Food sharing arrangements
When serving meals, the traditional practice is that women serve their portion first; thereafter, the meal portion of the head of household is served, then elderly women, young men, young women and lastly, children. During a female focus group discussion at Yilkpene, participants explained that, although women serve themselves first, after cooking, they do not eat first:
“The fact that we serve our bowls before other household members doesn’t imply we get the lion’s share or we’re the first to eat. No! We only put a little into our bowls simply because we cooked the food and want to be sure it’s good enough to be consumed by other members of the household” (FGD, Y34 Females).
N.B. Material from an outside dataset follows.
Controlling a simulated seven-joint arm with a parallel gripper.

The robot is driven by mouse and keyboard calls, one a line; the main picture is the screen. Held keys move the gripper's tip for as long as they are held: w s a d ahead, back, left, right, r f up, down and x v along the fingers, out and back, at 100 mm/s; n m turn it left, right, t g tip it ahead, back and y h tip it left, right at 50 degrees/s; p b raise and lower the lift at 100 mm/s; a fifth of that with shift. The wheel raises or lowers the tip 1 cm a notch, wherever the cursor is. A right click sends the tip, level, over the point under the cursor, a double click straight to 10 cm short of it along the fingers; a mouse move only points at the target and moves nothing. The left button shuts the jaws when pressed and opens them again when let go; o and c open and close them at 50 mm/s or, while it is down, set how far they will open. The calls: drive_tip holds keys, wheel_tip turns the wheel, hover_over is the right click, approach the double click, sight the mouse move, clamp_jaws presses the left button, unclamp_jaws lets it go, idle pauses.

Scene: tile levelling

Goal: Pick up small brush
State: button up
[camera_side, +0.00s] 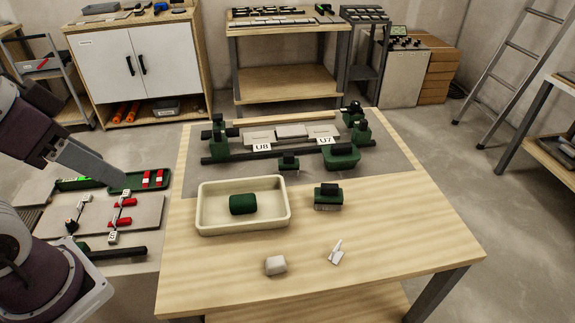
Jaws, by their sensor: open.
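A small brush (327,197), with a dark green and black top and a pale grey underside that looks like bristles, rests on the wooden table, right of the cream tray. My gripper (122,181) shows at the left as a grey, tapering end above the side bench. It is open, with nothing seen in it, and well to the left of the brush. The gap between its fingers is hard to make out from this side.
The cream tray (243,228) holds a dark green cylinder (243,204). A whitish block (275,265) and a small white clip-like piece (336,253) lie near the front. Green fixtures labelled U8 (262,147) and U7 (325,141) stand behind. The table's front right is clear.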

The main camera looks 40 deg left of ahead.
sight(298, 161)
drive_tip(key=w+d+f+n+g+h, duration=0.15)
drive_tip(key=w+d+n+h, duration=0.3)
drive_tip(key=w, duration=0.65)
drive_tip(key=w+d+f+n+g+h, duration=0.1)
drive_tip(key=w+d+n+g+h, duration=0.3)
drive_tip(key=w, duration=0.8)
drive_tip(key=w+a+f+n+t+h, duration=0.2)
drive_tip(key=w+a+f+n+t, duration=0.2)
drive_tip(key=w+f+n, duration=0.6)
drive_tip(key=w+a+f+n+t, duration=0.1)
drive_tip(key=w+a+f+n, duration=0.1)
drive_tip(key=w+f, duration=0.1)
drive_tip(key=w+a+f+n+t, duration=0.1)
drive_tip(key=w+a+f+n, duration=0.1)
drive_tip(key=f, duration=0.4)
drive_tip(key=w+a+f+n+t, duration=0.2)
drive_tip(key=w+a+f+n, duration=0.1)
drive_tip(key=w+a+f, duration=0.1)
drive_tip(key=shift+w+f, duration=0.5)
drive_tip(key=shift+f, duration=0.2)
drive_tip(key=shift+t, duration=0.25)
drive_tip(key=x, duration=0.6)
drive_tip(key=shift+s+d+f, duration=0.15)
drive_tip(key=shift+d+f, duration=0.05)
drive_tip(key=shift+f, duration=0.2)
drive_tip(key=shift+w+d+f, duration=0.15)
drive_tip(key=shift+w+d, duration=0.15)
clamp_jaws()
Sharing of meat is done by the male head of the household or elderly men at both the household and community levels. Similarly, during social occasions, meat (whether raw or cooked), is usually shared by elderly men. A female participant narrated the process of sharing meat among members of a household:
“You see the thighs and breasts of the fowl, they go to the elderly men. Then the neck and wings go to the young men. The back and waist go to the women and the legs and head go to the children. The bony part is given to us women because we need stronger bones to carry the next generation of children.” (FGD, Y34 Females).
3.6. Food consumption
Participants reported that patterns of social interactions, during mealtime, are determined by gender and age. Wives usually eat together; others such as older women, young women or girls, young men and children eat together within their groups. Male heads of households eat alone. If there is only one elderly woman, she also tends to eat alone. Usually, women are the last to eat after everybody else is satisfied and would not need additional food. Furthermore, if visitors arrive without prior notice at mealtime, the woman’s food is often offered to them - thus, leaving her with little or no food at all. One female participant at Yilkpene, however, explained that a woman never goes to bed on an empty stomach as she always manages to get some leftovers from other members of the household after they have all eaten to their satisfaction. The following quotation from a female participant sums up what women go through when it comes to food consumption:
“The fact that we serve our bowls before other household members does not imply we get the lion’s shares or we’re the first to eat…We only put a little in our bowls simply because we cooked the food and want to be sure the food is good enough to be consumed by the rest. After everyone else is served, whatever is left is added to our bowl. If nothing is left, then we resort to other people’s leftovers. Sometimes, we even have to add ours to the children’s if they don’t have enough to eat. Even sometimes if we get unexpected visitors, our bowls of food are sacrificed for them, we can always manage to survive” (FGD Women, Y34).